## START RECORDS SUPPLIED
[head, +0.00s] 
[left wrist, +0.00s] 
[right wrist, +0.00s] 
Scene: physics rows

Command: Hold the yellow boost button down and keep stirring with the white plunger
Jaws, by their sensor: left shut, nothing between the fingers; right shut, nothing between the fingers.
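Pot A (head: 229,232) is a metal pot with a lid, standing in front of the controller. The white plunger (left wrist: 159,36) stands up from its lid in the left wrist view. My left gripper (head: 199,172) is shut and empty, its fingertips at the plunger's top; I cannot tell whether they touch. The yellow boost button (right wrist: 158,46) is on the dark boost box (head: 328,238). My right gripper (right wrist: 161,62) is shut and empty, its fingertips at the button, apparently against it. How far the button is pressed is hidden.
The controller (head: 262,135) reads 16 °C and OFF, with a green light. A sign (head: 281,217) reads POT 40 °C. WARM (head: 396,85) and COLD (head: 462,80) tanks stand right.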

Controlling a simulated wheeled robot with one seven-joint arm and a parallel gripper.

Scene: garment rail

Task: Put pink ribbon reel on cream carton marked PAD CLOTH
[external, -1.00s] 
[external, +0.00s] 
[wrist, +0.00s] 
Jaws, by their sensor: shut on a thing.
## END RECORDS SUPPLIED
*EXERCISE:* Please print the lines from the start of the records up to and including the line with "Command: Hold the", copying each one exactly and leaving out the rest.

*THE RESPONSE:*
[head, +0.00s] 
[left wrist, +0.00s] 
[right wrist, +0.00s] 
Scene: physics rows

Command: Hold the yellow boost button down and keep stirring with the white plunger

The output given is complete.